Zabıta memurları "Elimizdeki yasayı tam uygulasak ceza kesmediğimiz
insan kalmaz" diyor ve ekliyor. "Mesela kirli elbiselerle halkın
arasında dolaşmak 86 Milyon lira ceza gerektirir. Zorla fotoğraf
çekmek, altındaki arabayı yıkamamak da cezaya tabii. En düşük
cezamız 86 Milyon. Bu ceza 400-500 Milyona kadar uzanıyor".

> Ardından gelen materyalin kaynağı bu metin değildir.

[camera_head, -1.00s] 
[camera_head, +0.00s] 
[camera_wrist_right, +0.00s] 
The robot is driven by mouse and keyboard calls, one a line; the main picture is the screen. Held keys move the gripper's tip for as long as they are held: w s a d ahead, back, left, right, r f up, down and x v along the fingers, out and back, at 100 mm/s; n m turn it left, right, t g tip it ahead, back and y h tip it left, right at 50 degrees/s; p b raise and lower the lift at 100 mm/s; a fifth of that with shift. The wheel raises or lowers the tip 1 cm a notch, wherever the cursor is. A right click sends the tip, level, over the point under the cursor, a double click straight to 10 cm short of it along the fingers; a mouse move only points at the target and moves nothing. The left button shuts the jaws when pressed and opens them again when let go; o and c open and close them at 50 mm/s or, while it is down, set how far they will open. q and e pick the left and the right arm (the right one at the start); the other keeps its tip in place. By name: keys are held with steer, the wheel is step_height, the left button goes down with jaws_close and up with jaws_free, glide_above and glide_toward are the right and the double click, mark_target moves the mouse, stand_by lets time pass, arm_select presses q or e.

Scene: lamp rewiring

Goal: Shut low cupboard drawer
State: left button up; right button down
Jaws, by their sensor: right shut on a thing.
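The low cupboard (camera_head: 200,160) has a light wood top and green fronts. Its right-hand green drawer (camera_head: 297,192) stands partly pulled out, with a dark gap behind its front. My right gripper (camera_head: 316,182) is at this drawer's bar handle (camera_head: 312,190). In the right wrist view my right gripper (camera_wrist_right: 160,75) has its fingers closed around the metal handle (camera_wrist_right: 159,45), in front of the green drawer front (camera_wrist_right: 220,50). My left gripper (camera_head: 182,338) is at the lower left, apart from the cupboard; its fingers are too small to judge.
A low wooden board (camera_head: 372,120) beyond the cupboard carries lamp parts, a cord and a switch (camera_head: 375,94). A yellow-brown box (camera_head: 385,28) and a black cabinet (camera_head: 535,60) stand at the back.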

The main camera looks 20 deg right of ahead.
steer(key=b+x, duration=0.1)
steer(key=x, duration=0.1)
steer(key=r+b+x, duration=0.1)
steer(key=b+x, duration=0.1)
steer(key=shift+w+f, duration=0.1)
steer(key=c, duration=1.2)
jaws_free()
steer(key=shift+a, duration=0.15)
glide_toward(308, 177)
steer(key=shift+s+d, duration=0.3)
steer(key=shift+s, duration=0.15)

Zabıtanın elinde bulunan "Zabıta Anayasası’na göre, uygulanmayan ve
ilginç olan bazı maddeler şöyle; Parlak eşyayı örtmeden taşımak.

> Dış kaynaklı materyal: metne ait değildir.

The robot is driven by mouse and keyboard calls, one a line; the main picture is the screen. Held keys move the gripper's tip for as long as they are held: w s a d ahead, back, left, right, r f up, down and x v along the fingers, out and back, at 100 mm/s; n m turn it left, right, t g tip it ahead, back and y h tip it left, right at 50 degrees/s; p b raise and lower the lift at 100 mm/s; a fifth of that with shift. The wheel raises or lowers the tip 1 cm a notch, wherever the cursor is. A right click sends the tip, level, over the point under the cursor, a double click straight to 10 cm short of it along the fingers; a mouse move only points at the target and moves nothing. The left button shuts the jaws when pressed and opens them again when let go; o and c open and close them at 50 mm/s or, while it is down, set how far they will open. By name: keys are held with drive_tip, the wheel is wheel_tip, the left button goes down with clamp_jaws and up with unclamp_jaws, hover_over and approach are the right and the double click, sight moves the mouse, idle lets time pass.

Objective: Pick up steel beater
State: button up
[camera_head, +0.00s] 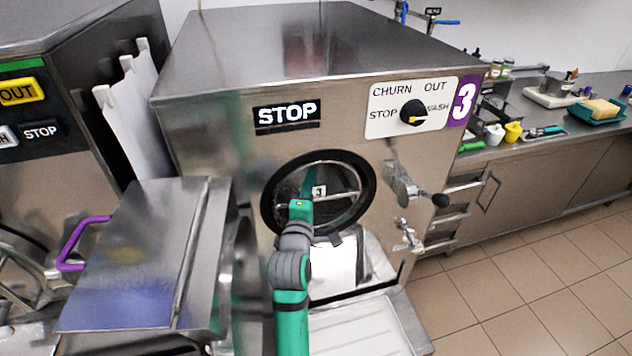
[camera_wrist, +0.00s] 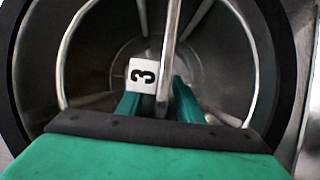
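The steel beater (camera_wrist: 172,40) sits inside the round opening of the machine marked 3. Its bar runs down the middle of the wrist view, with a white tag marked 3 (camera_wrist: 143,75) on it. In the head view the beater (camera_head: 343,196) shows only in part behind my arm. My gripper (camera_wrist: 160,100) reaches into the opening. Its two green fingers are apart, one on each side of the bar. The tag hides part of the left finger's tip area. Contact between the fingers and the bar cannot be made out.
The machine's black-rimmed opening (camera_wrist: 277,50) surrounds my gripper closely. The open steel door (camera_head: 150,260) with a purple handle stands at left. A lever with a black knob (camera_head: 438,200) is right of the opening. A white tray (camera_head: 365,328) lies below. Open floor is at right.

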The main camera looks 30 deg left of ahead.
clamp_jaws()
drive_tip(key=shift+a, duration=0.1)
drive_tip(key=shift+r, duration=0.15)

Tavukları baş aşağı taşımak. Parklarda kanepede uyumak uzanmak.
Kirli çamurlu pis araçlarla trafiğe çıkmak. Kirli veya iş
elbiseleriyle halkın arasında gezmek. Korna çalmak. Çarşı içinde
top oynamak. Cami duvarlarına yazı yazmak. Atların çevreyi
kirletmemesi için arkasını bağlamamak. Gişe önlerinde sıraya
girmemek. Ağaçlara kalp çizip isim yazmak. Kanalda veya havuzda
balık tutmak. Duvara işemek, adaba muayyer hareket yapmak soyunmak.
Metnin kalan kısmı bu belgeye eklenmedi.